_Directive_.
Go through the listing and copy every line word for word.
** Begin Provided data **
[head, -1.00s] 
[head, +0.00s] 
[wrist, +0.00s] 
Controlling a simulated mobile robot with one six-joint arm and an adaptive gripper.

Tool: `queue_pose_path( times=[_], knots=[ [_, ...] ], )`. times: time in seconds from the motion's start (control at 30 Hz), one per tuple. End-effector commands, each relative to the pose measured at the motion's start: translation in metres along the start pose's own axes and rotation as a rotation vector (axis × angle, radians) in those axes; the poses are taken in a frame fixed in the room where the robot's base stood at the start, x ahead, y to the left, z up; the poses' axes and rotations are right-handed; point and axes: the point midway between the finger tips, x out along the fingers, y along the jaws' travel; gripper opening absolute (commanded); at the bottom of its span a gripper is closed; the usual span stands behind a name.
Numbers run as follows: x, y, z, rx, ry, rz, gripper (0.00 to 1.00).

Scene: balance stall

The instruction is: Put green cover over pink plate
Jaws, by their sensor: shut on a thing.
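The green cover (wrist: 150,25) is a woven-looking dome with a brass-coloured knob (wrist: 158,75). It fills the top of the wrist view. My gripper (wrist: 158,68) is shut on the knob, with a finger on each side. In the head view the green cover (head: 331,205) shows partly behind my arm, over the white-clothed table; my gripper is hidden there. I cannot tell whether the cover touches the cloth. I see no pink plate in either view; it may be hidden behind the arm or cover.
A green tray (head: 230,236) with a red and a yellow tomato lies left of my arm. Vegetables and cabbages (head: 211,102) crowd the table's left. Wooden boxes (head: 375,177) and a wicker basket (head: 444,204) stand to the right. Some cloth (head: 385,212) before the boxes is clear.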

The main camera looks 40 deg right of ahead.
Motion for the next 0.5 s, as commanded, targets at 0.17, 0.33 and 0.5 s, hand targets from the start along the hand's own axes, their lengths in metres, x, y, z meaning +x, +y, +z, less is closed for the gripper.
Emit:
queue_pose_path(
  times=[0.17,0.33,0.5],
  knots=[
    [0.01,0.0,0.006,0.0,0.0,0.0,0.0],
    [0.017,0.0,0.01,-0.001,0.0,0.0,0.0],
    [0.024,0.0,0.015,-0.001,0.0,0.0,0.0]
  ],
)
** End Provided data **
_Written response_.
[head, -1.00s] 
[head, +0.00s] 
[wrist, +0.00s] 
Controlling a simulated mobile robot with one six-joint arm and an adaptive gripper.

Tool: `queue_pose_path( times=[_], knots=[ [_, ...] ], )`. times: time in seconds from the motion's start (control at 30 Hz), one per tuple. End-effector commands, each relative to the pose measured at the motion's start: translation in metres along the start pose's own axes and rotation as a rotation vector (axis × angle, radians) in those axes; the poses are taken in a frame fixed in the room where the robot's base stood at the start, x ahead, y to the left, z up; the poses' axes and rotations are right-handed; point and axes: the point midway between the finger tips, x out along the fingers, y along the jaws' travel; gripper opening absolute (commanded); at the bottom of its span a gripper is closed; the usual span stands behind a name.
Numbers run as follows: x, y, z, rx, ry, rz, gripper (0.00 to 1.00).

Scene: balance stall

The instruction is: Put green cover over pink plate
Jaws, by their sensor: shut on a thing.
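The green cover (wrist: 150,25) is a woven-looking dome with a brass-coloured knob (wrist: 158,75). It fills the top of the wrist view. My gripper (wrist: 158,68) is shut on the knob, with a finger on each side. In the head view the green cover (head: 331,205) shows partly behind my arm, over the white-clothed table; my gripper is hidden there. I cannot tell whether the cover touches the cloth. I see no pink plate in either view; it may be hidden behind the arm or cover.
A green tray (head: 230,236) with a red and a yellow tomato lies left of my arm. Vegetables and cabbages (head: 211,102) crowd the table's left. Wooden boxes (head: 375,177) and a wicker basket (head: 444,204) stand to the right. Some cloth (head: 385,212) before the boxes is clear.

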The main camera looks 40 deg right of ahead.
Motion for the next 0.5 s, as commanded, targets at 0.17, 0.33 and 0.5 s, hand targets from the start along the hand's own axes, their lengths in metres, x, y, z meaning +x, +y, +z, less is closed for the gripper.
Emit:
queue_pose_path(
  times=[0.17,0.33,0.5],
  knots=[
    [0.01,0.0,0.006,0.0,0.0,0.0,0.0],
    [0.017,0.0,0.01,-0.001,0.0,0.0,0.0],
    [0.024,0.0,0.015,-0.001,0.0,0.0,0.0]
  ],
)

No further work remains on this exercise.